## BEGIN Available data

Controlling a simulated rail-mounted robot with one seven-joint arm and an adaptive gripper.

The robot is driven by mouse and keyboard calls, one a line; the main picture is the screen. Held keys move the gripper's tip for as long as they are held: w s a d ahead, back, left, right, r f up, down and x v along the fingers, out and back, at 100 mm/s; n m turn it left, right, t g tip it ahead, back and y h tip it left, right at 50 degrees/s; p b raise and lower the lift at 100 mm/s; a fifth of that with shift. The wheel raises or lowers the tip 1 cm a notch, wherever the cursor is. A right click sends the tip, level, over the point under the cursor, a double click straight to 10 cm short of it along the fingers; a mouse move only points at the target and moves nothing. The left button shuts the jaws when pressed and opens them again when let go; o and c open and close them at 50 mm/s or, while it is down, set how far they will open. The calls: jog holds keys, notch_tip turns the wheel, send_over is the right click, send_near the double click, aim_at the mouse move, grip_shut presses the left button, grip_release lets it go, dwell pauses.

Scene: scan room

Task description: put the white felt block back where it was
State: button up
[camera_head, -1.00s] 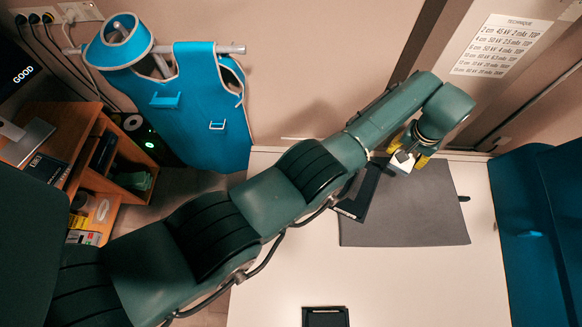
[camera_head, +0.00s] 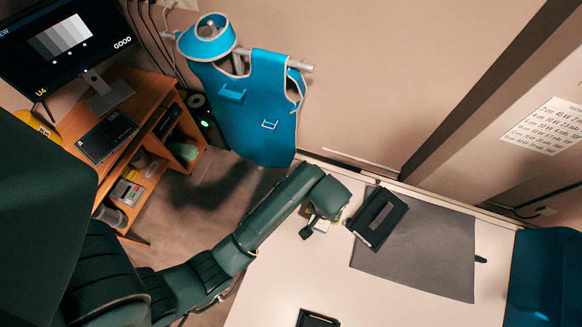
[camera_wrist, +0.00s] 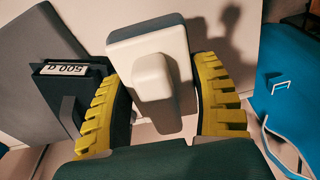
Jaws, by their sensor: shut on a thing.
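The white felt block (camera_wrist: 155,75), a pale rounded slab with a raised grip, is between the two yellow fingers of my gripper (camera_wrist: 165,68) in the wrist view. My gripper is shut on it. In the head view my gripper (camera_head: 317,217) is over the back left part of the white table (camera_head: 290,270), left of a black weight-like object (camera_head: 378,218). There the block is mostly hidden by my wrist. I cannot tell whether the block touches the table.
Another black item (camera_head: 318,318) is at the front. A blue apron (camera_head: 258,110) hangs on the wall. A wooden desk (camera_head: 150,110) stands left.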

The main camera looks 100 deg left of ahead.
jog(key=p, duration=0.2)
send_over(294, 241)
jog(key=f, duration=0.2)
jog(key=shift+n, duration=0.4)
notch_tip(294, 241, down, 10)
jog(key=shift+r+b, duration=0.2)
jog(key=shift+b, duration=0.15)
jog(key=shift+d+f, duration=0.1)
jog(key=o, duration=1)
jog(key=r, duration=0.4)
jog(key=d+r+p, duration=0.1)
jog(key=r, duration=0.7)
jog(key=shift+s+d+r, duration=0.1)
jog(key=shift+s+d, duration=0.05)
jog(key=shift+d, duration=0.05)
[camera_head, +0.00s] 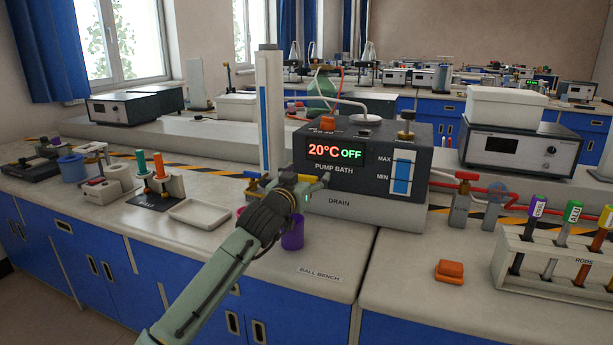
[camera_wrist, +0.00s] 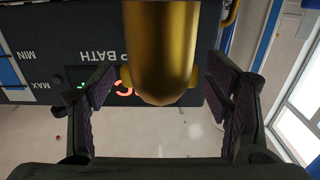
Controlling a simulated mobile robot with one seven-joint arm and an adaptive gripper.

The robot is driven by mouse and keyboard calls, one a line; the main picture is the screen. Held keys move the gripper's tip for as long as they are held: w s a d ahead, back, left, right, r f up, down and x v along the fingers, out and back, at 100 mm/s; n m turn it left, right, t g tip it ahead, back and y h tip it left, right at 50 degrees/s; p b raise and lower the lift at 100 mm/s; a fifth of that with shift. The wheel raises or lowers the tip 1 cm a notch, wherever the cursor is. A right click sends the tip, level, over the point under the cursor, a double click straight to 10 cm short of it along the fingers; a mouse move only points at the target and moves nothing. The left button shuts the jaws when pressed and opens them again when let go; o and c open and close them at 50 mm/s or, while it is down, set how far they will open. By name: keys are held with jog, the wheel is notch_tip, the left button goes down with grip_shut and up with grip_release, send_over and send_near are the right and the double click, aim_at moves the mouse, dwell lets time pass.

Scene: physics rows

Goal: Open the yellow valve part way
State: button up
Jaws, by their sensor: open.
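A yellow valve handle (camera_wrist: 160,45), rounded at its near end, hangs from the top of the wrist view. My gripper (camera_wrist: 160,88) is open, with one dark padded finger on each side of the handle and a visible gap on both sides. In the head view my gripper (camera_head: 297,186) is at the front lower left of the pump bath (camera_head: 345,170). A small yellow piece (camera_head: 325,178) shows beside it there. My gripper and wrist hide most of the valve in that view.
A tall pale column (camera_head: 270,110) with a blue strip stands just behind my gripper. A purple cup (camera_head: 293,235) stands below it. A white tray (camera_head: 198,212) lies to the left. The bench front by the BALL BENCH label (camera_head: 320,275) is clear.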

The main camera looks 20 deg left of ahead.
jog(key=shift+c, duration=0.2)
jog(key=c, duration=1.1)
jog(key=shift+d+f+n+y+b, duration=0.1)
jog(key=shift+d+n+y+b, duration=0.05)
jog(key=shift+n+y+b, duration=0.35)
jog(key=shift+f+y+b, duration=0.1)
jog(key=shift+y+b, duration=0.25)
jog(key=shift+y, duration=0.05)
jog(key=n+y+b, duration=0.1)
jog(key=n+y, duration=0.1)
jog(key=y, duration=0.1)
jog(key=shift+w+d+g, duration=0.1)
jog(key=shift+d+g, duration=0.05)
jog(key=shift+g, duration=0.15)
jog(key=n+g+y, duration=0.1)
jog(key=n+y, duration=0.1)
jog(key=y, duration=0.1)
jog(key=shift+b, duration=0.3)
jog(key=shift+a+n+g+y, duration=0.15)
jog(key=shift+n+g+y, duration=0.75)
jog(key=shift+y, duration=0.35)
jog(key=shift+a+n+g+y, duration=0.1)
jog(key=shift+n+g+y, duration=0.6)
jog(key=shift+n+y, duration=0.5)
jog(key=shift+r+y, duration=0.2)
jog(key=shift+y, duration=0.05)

## END Available data

* Exercise instructions: Give all the entries again exactly, dropping each picture.

* Exercise solution:
Controlling a simulated rail-mounted robot with one seven-joint arm and an adaptive gripper.

The robot is driven by mouse and keyboard calls, one a line; the main picture is the screen. Held keys move the gripper's tip for as long as they are held: w s a d ahead, back, left, right, r f up, down and x v along the fingers, out and back, at 100 mm/s; n m turn it left, right, t g tip it ahead, back and y h tip it left, right at 50 degrees/s; p b raise and lower the lift at 100 mm/s; a fifth of that with shift. The wheel raises or lowers the tip 1 cm a notch, wherever the cursor is. A right click sends the tip, level, over the point under the cursor, a double click straight to 10 cm short of it along the fingers; a mouse move only points at the target and moves nothing. The left button shuts the jaws when pressed and opens them again when let go; o and c open and close them at 50 mm/s or, while it is down, set how far they will open. The calls: jog holds keys, notch_tip turns the wheel, send_over is the right click, send_near the double click, aim_at the mouse move, grip_shut presses the left button, grip_release lets it go, dwell pauses.

Scene: scan room

Task description: put the white felt block back where it was
State: button up
[camera_head, -1.00s] 
[camera_head, +0.00s] 
[camera_wrist, +0.00s] 
Jaws, by their sensor: shut on a thing.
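The white felt block (camera_wrist: 155,75), a pale rounded slab with a raised grip, is between the two yellow fingers of my gripper (camera_wrist: 165,68) in the wrist view. My gripper is shut on it. In the head view my gripper (camera_head: 317,217) is over the back left part of the white table (camera_head: 290,270), left of a black weight-like object (camera_head: 378,218). There the block is mostly hidden by my wrist. I cannot tell whether the block touches the table.
Another black item (camera_head: 318,318) is at the front. A blue apron (camera_head: 258,110) hangs on the wall. A wooden desk (camera_head: 150,110) stands left.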

The main camera looks 100 deg left of ahead.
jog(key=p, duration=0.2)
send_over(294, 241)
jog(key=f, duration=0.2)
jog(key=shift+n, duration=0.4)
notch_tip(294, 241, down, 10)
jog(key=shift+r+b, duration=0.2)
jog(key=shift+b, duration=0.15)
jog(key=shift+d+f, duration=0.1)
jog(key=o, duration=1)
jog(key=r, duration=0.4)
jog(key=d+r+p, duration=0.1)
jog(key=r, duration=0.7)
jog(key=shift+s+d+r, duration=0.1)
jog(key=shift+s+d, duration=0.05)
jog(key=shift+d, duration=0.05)
[camera_head, +0.00s] 
[camera_wrist, +0.00s] 
Controlling a simulated mobile robot with one seven-joint arm and an adaptive gripper.

The robot is driven by mouse and keyboard calls, one a line; the main picture is the screen. Held keys move the gripper's tip for as long as they are held: w s a d ahead, back, left, right, r f up, down and x v along the fingers, out and back, at 100 mm/s; n m turn it left, right, t g tip it ahead, back and y h tip it left, right at 50 degrees/s; p b raise and lower the lift at 100 mm/s; a fifth of that with shift. The wheel raises or lowers the tip 1 cm a notch, wherever the cursor is. A right click sends the tip, level, over the point under the cursor, a double click straight to 10 cm short of it along the fingers; a mouse move only points at the target and moves nothing. The left button shuts the jaws when pressed and opens them again when let go; o and c open and close them at 50 mm/s or, while it is down, set how far they will open. By name: keys are held with jog, the wheel is notch_tip, the left button goes down with grip_shut and up with grip_release, send_over and send_near are the right and the double click, aim_at moves the mouse, dwell lets time pass.

Scene: physics rows

Goal: Open the yellow valve part way
State: button up
Jaws, by their sensor: open.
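A yellow valve handle (camera_wrist: 160,45), rounded at its near end, hangs from the top of the wrist view. My gripper (camera_wrist: 160,88) is open, with one dark padded finger on each side of the handle and a visible gap on both sides. In the head view my gripper (camera_head: 297,186) is at the front lower left of the pump bath (camera_head: 345,170). A small yellow piece (camera_head: 325,178) shows beside it there. My gripper and wrist hide most of the valve in that view.
A tall pale column (camera_head: 270,110) with a blue strip stands just behind my gripper. A purple cup (camera_head: 293,235) stands below it. A white tray (camera_head: 198,212) lies to the left. The bench front by the BALL BENCH label (camera_head: 320,275) is clear.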

The main camera looks 20 deg left of ahead.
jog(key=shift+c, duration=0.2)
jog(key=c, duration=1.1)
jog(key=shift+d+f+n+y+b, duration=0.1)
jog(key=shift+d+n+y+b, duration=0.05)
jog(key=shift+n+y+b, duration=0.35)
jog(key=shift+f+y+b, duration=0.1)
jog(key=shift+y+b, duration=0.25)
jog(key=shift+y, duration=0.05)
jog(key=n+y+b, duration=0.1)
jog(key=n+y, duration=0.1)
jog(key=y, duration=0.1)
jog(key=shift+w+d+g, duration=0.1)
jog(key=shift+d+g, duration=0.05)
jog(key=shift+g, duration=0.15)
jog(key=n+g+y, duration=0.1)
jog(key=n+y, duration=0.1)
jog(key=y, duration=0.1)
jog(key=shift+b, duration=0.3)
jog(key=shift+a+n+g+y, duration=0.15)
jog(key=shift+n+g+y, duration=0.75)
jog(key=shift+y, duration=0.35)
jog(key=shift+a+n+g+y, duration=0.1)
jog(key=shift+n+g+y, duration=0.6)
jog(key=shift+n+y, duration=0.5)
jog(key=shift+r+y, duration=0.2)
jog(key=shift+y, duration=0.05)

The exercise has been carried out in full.